Halide-Dependent Mechanisms of Reductive Elimination from Gold(III)

[Image: see text] Two unique organometallic halide series (Ph(3)P)Au(4-Me-C(6)H(4))(CF(3))(X) and (Cy(3)P)Au(4-F-C(6)H(4))(CF(3))(X) (X = I, Br, Cl, F) have been synthesized. The PPh(3)-supported complexes can undergo both C(aryl)–X and C(aryl)–CF(3) reductive elimination. Mechanistic studies of thermolysis at 122 °C reveal a dramatic reactivity and kinetic selectivity dependence on halide ligand. For X = I or F, zero-order kinetic behavior is observed, while for X = Cl or Br, kinetic studies implicate product catalysis.
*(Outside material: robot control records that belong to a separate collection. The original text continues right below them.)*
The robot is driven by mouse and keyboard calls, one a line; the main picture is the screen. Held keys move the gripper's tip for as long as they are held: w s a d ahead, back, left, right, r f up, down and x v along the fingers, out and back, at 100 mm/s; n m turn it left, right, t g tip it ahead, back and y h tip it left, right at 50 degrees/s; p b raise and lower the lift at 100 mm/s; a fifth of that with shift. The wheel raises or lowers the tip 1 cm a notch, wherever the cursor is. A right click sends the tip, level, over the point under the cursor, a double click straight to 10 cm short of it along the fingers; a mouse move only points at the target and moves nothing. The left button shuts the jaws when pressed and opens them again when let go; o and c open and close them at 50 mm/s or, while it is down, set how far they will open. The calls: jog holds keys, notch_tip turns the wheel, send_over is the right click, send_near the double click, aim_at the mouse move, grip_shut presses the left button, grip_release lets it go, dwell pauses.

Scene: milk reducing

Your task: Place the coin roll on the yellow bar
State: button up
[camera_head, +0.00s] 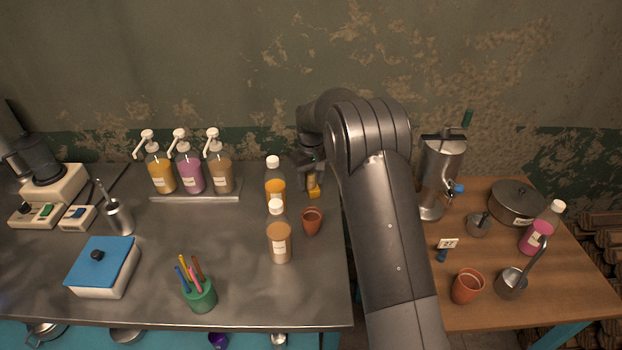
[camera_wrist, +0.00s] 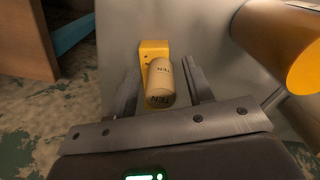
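The coin roll (camera_wrist: 161,82) is a beige cylinder marked TEN, seen in the wrist view between the two fingers of my gripper (camera_wrist: 161,68). The fingers are apart, with a gap on each side of the roll. The yellow bar (camera_wrist: 153,48) lies just beyond the roll and partly behind it. The roll overlaps the bar in this view, and I cannot tell for sure whether it touches it. In the head view the yellow bar (camera_head: 314,192) shows at the back right of the metal table, below my gripper (camera_head: 311,178); the roll is mostly hidden there.
An orange-filled bottle (camera_head: 275,188), a brown-filled bottle (camera_head: 279,240) and a clay cup (camera_head: 312,221) stand close by. A rack (camera_head: 197,198) with three pump bottles is farther left. The wall is close behind.

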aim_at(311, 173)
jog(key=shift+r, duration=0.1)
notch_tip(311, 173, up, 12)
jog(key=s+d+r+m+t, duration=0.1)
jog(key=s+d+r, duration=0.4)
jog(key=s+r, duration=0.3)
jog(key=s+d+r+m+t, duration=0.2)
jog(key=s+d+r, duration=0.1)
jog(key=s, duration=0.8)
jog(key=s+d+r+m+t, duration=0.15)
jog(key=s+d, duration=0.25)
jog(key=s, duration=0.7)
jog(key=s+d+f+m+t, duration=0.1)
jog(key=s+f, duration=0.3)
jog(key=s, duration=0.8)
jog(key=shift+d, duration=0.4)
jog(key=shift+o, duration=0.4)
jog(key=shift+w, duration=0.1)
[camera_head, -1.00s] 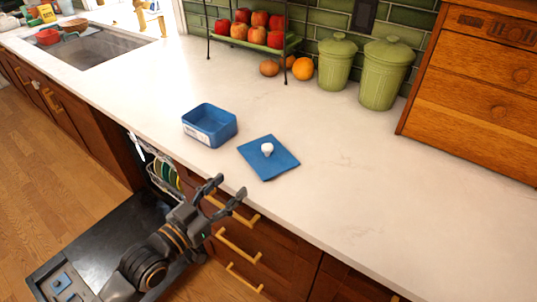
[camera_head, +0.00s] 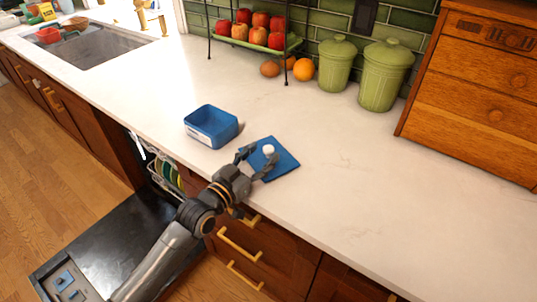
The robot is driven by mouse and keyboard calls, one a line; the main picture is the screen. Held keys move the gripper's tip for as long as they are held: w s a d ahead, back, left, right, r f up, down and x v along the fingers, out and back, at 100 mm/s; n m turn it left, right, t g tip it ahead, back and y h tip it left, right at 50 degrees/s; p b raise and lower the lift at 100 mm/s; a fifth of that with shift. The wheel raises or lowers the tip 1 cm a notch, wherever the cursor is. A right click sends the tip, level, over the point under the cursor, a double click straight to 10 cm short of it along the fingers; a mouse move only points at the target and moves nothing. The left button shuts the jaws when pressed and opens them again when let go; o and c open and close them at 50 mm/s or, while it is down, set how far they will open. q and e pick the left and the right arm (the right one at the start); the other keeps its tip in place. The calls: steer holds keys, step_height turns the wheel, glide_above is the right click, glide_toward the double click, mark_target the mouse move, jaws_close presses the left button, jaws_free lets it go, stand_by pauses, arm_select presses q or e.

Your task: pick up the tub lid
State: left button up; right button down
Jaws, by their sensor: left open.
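The tub lid (camera_head: 284,167) is a flat blue square lying on the white counter, with a round white knob (camera_head: 268,149) on top. The open blue tub (camera_head: 213,139) stands to its left, with a white label on its front. My left gripper (camera_head: 260,161) is open, with its fingers over the near left part of the lid, close to the knob. I cannot tell whether a finger touches the knob. My right gripper is not in view.
Green canisters (camera_head: 384,76) and a rack of apples (camera_head: 249,39) stand at the back by the tiles. A wooden drawer cabinet (camera_head: 476,90) is at right. The dishwasher door (camera_head: 110,240) hangs open below. The counter right of the lid is clear.

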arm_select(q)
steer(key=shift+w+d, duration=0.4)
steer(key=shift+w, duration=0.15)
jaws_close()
The selectivity for C(aryl)–CF(3) bond formation increases in the order X = I < Br < Cl < F, with exclusively C(aryl)–I bond formation when X = I, and exclusively C(aryl)–CF(3) bond formation when X = F. Thermodynamic measurements show that Au(III)–X bond dissociation energies increase in the order X = I < Br < Cl, and that ground state Au(III)–X bond strength ultimately dictates selectivities for C(aryl)–X and C(aryl)–CF(3) reductive elimination.